Collateral refers to physical artifacts of your key takeaways. When the stakeholders leave your presentation, they can take the collateral with them. Whether it sits on their desk or affixes to their laptop, the findings are right in front of them and remain top-of-mind.

Laptop with stickers

Collateral is also a great tool because you can create it to fit your office culture. Maybe yours is not a laptop-sticker workplace. That’s fine because you could instead distribute flash cards, magnets, or posters—all examples of collateral we share at Dropbox.

Now that work is more distributed, digital collateral should be a consideration too. Try creating fun virtual backgrounds that participants can use later for their Zoom meetings. Or give them files to download, such as GIFs, audio, or short video clips, with content related to your presentation. These small takeaways can leave a lasting impression of an otherwise ephemeral online experience.

Brown bags

A brown bag is a casual presentation, usually over lunch. Unlike a formal presentation, a brown bag is intended to feel more like a “come as you are” gathering. I include this tool because it costs you nothing and asks little of your attendees. I like to hold these during a lunch break, where people can simply come, eat their food, and listen.

A brown bag can also facilitate richer discussions. Because it’s more casual, I will often design half of the session to include deeper conversation around a few key points. In this way, it’s more interactive than a formal presentation.
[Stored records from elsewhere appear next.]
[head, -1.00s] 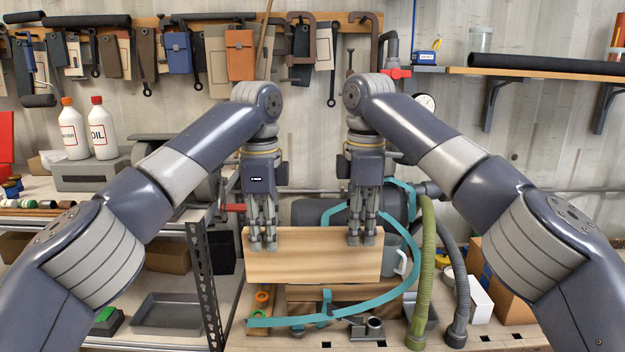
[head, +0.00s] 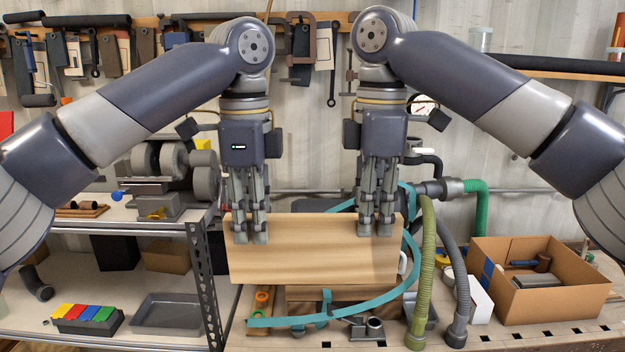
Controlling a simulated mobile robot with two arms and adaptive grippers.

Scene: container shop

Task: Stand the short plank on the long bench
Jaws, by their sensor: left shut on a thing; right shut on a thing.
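The short plank (head: 312,252) is a light wooden board, held on its long edge with its broad face toward me. My left gripper (head: 250,238) is shut on its upper edge near the left end. My right gripper (head: 376,232) is shut on the same edge near the right end. The plank hangs in front of the long bench (head: 500,341), whose pale top with slots shows at the bottom. It looks held above the bench; the plank hides much of what is behind it.
A teal strap (head: 300,320) curves below and right of the plank. Green (head: 424,270) and grey (head: 462,285) hoses stand to the right. A cardboard box (head: 545,295) sits further right. A metal shelf (head: 205,290) with a grey tray (head: 172,314) is at left.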

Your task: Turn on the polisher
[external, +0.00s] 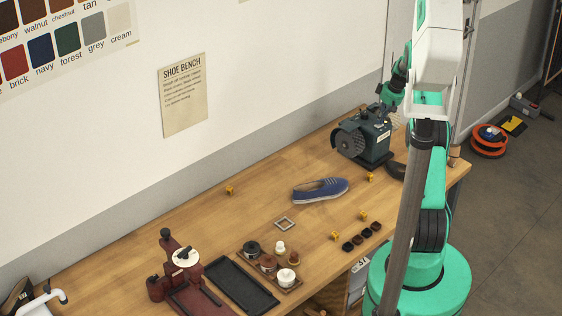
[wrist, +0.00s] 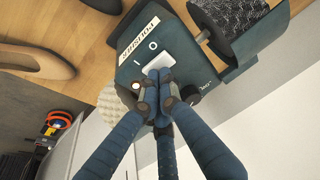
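The polisher (external: 360,137) is a dark green machine with a brush wheel on its left, at the far right end of the bench. In the wrist view its green housing (wrist: 130,72) carries a POLISHER label and I and O marks beside a pale switch plate (wrist: 178,58). My gripper (wrist: 158,76) is shut, its fingertips together over the edge of that plate. I cannot tell whether they touch it. The fingers hide part of the plate. In the external view my gripper (external: 386,97) is just above the polisher's top.
In the wrist view the dark brush wheel (wrist: 232,18) is upper right and a pale buffing wheel (wrist: 112,103) is left of the fingers. A blue shoe (external: 320,190) lies on the bench (external: 190,225) left of the polisher. Small tins, a black tray (external: 241,285) and yellow pieces lie further along.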

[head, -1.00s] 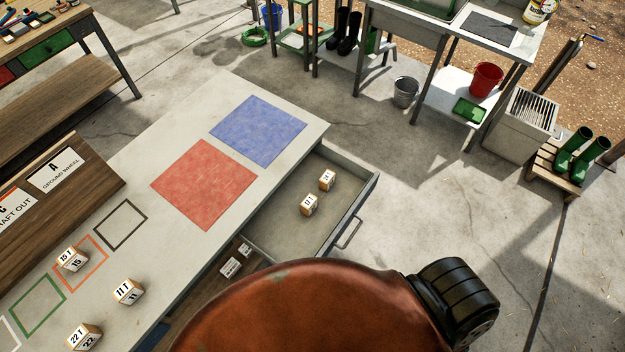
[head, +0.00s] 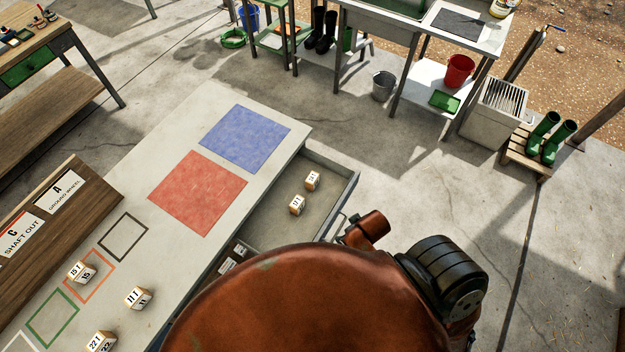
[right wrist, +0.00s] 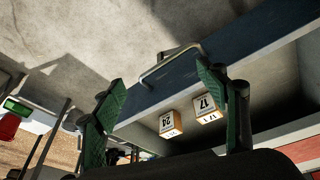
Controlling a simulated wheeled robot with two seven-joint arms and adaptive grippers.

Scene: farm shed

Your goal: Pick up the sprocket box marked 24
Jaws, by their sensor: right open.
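The box marked 24 (right wrist: 170,125) is a small white and wood-coloured cube standing in the open drawer (head: 268,222). In the head view it seems to be the farther of two drawer boxes (head: 312,180), though its number is too small to read surely. The box marked 17 (right wrist: 207,109) stands close beside it and also shows in the head view (head: 297,205). My right gripper (right wrist: 160,74) is open and empty, its green fingers wide apart near the drawer front; the boxes appear between and beyond them. My left gripper is not in view.
The drawer's front wall and handle (right wrist: 170,65) lie near the right fingers. Boxes marked 15 (head: 82,272), 11 (head: 138,298) and 22 (head: 101,343) stand on the worktop, with red (head: 198,192) and blue (head: 246,139) mats. Floor right of the drawer is clear.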

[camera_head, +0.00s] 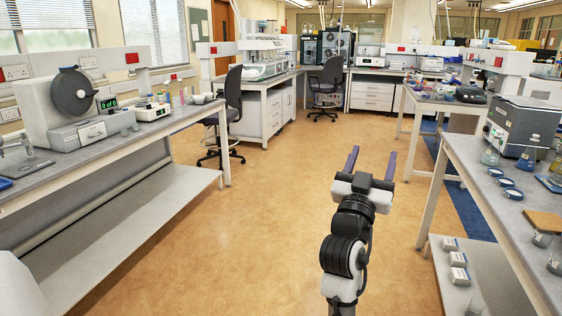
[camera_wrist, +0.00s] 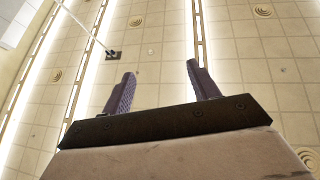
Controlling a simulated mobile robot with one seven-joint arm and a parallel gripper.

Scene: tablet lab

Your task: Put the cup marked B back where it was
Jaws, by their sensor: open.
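My gripper (camera_head: 371,160) is raised over the open floor in the aisle, with its two purple fingers apart and nothing between them. In the wrist view the gripper (camera_wrist: 160,78) is also open and empty, with only the ceiling behind it. I cannot make out a cup marked B. Small grey cup-like vessels (camera_head: 542,238) stand on the right bench (camera_head: 478,205) near its right edge. Other small vessels (camera_head: 124,130) stand on the left bench (camera_head: 60,170) beside a grey machine (camera_head: 72,92). Any letters on them are too small to read. My gripper is far from both benches.
The floor (camera_head: 280,190) between the benches is clear. A dark chair (camera_head: 232,95) stands by the left bench's far end, another (camera_head: 328,85) farther back. The right bench carries a grey instrument (camera_head: 520,122), flasks and round dishes; white boxes (camera_head: 458,259) sit on its lower shelf.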

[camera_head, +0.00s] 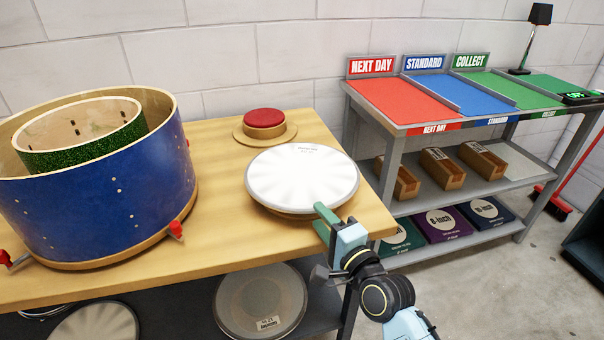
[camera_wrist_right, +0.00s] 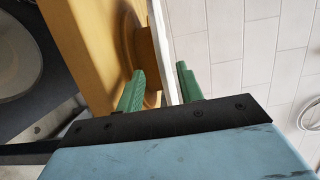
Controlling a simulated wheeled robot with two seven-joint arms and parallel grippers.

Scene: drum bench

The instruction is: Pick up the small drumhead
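A white drumhead (camera_head: 302,178) with a silver rim lies flat on a round wooden stand on the bench; I take it as the small drumhead. My right gripper (camera_head: 326,218) is at its front right edge. In the right wrist view, the drumhead (camera_wrist_right: 166,55) is seen edge-on. Its rim runs between the two green fingers of the right gripper (camera_wrist_right: 160,88), which stand apart with a visible gap beside the rim. Firm contact cannot be seen. My left gripper is not in view.
A blue drum shell (camera_head: 110,190) with a green shell (camera_head: 85,140) inside stands left on the bench (camera_head: 220,230). A red pad (camera_head: 264,117) sits behind the drumhead. Another drumhead (camera_head: 262,298) is on the shelf below. A sorting table (camera_head: 395,98) stands at right.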

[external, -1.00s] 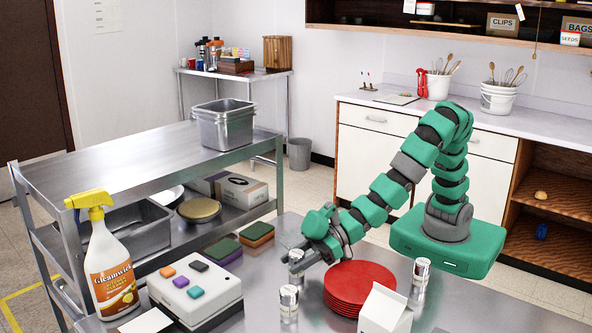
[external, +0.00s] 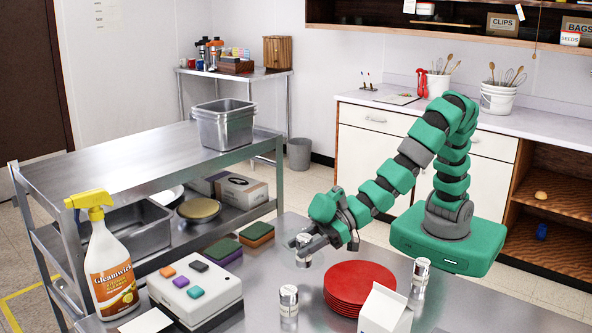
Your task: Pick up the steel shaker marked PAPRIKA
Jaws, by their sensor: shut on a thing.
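My gripper (external: 306,244) is shut on a small steel shaker (external: 304,259) and holds it upright, apparently just above the steel table. The fingers cover part of it and its label cannot be read. A second steel shaker (external: 288,301) stands upright on the table in front of it, nearer the camera. A third steel shaker (external: 421,271) stands to the right, beyond the red plates. The lettering on these two is too small to read, so I cannot tell which one is marked PAPRIKA.
A stack of red plates (external: 360,278) and a white carton (external: 384,312) stand right of the held shaker. A white button box (external: 195,298), sponges (external: 256,231) and a yellow-topped spray bottle (external: 108,265) are to the left. Some bare table (external: 335,246) lies behind the plates.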

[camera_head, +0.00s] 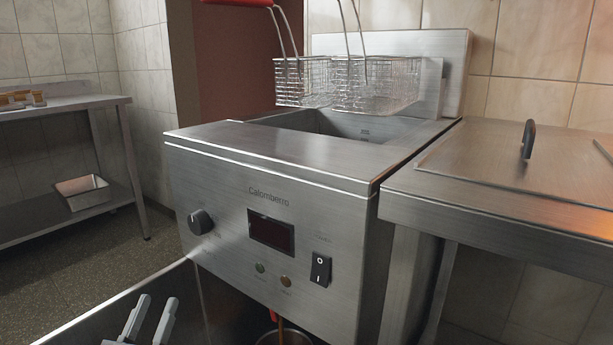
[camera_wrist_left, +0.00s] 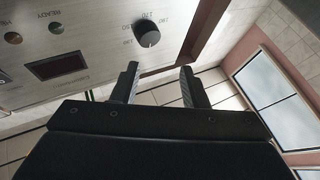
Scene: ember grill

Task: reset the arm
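My left gripper (camera_head: 150,318) shows at the lower left of the head view, below the fryer's front panel. Its two grey fingers are apart with nothing between them. In the left wrist view the open fingers (camera_wrist_left: 160,88) point toward the fryer front (camera_wrist_left: 60,35) and its black dial (camera_wrist_left: 147,33), with a gap between. The fryer (camera_head: 270,215) stands in the middle of the head view, with a dial (camera_head: 200,222), a dark display (camera_head: 271,232) and a black rocker switch (camera_head: 320,270). My right gripper is in neither view.
Two wire baskets (camera_head: 375,85) hang above the fryer's open well (camera_head: 340,125). A steel counter with a lidded top (camera_head: 520,165) adjoins at the right. A steel table (camera_head: 60,105) with a metal tray (camera_head: 83,192) on its lower shelf stands at the left. Open floor lies between.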

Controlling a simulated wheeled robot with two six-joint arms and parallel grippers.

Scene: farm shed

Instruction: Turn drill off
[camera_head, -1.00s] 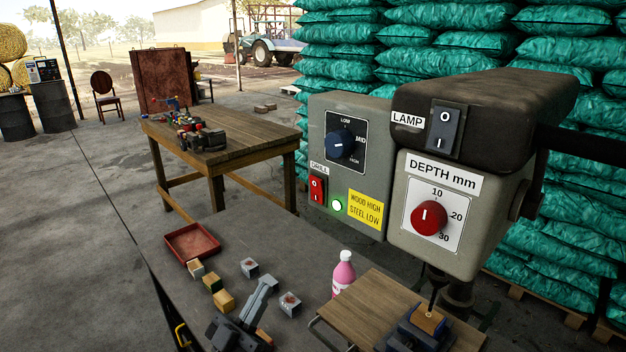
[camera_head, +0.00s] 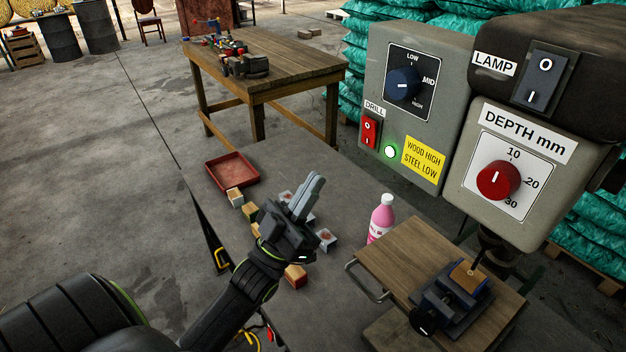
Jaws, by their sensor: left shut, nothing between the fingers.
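The drill press stands at the right, with a grey box (camera_head: 433,62) at its left side. On that box is the red rocker switch (camera_head: 370,132), marked O and I, under a DRILL label (camera_head: 375,107). A round light (camera_head: 390,152) beside it glows green. My left gripper (camera_head: 312,184) is shut and empty, pointing up above the grey bench, left of and lower than the switch, apart from it. Under the drill bit a wood block (camera_head: 468,273) sits in a vise (camera_head: 450,305). My right gripper is not in view.
A pink bottle (camera_head: 381,220) stands between my left gripper and the drill's wooden table (camera_head: 415,262). A red tray (camera_head: 232,171) and several small blocks (camera_head: 235,198) lie on the bench. Speed knob (camera_head: 404,84), depth knob (camera_head: 497,180) and lamp switch (camera_head: 543,80) are nearby.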

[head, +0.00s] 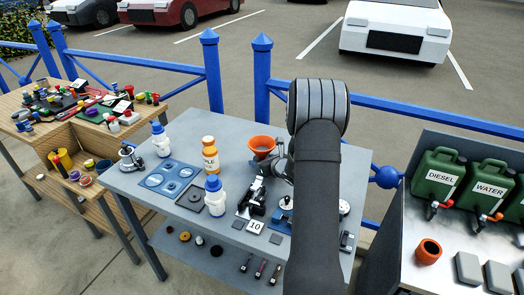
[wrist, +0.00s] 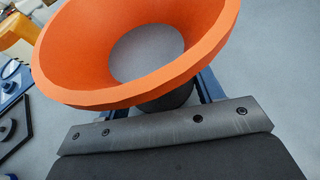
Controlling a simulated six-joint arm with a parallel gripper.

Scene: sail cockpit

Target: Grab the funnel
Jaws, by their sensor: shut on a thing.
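The orange funnel (head: 262,142) is at the back of the grey table, just left of my arm in the head view. Its wide mouth faces up. In the wrist view the funnel (wrist: 75,80) fills the upper part, with grey surface showing through its round opening. My gripper (head: 268,165) is at the funnel's underside and is shut on it, below the rim. In the wrist view the rim hides most of the fingers and the grip point. I cannot tell whether the funnel's lower end touches the table.
On the grey table (head: 125,179) stand an orange-capped bottle (head: 210,155), white blue-capped bottles (head: 160,140), a blue tray (head: 170,178) and a black device (head: 252,200). Right, a bench carries green jerrycans (head: 438,172) and an orange pot (head: 428,251). A blue railing (head: 212,75) runs behind.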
It’s about bringing your users’ world to life

Like a parent with their toddler, we researchers spend much of our time deciphering a user’s wish list in order to understand what they really need. The tools that I have shared with you are for bringing those needs to life and inviting stakeholders into your users’ worlds. The job will not be finished until the decision makers at your company have ingested your findings and acted to deliver an experience that meets user needs. I hope these tools can help make that happen.